**The task**.
Only one span of the listing below is wanted: the lines from the one with "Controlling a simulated" through the one with "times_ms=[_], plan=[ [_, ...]", reproduced exactly, both ends kept.

**Supplied material**.
══════

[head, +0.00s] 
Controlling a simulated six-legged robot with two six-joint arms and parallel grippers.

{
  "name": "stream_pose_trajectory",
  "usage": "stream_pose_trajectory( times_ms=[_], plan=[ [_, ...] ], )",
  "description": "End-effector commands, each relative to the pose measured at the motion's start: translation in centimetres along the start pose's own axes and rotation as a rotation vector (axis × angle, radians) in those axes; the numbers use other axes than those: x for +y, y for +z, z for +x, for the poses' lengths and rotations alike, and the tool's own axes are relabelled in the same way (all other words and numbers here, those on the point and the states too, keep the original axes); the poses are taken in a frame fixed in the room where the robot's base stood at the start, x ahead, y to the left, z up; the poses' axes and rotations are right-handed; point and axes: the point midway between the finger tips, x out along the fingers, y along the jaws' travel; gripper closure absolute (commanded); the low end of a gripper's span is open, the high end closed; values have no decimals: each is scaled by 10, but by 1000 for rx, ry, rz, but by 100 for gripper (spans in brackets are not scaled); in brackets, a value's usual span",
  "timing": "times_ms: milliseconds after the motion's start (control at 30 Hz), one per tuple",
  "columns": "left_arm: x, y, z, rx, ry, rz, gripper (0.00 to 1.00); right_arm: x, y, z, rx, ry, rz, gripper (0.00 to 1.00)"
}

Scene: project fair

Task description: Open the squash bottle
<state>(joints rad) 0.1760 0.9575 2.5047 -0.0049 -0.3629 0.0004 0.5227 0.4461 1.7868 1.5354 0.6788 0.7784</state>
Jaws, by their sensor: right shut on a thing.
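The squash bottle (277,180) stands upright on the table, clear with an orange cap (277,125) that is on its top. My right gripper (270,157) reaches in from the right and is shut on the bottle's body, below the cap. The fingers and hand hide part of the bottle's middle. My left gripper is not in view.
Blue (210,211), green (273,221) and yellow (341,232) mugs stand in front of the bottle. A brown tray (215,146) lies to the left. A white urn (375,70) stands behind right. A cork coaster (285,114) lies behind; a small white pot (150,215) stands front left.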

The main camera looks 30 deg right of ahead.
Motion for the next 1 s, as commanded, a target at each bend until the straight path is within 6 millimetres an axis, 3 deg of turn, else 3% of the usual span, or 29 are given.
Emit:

══════

**Answer to the task**.
Controlling a simulated six-legged robot with two six-joint arms and parallel grippers.

{
  "name": "stream_pose_trajectory",
  "usage": "stream_pose_trajectory( times_ms=[_], plan=[ [_, ...] ], )",

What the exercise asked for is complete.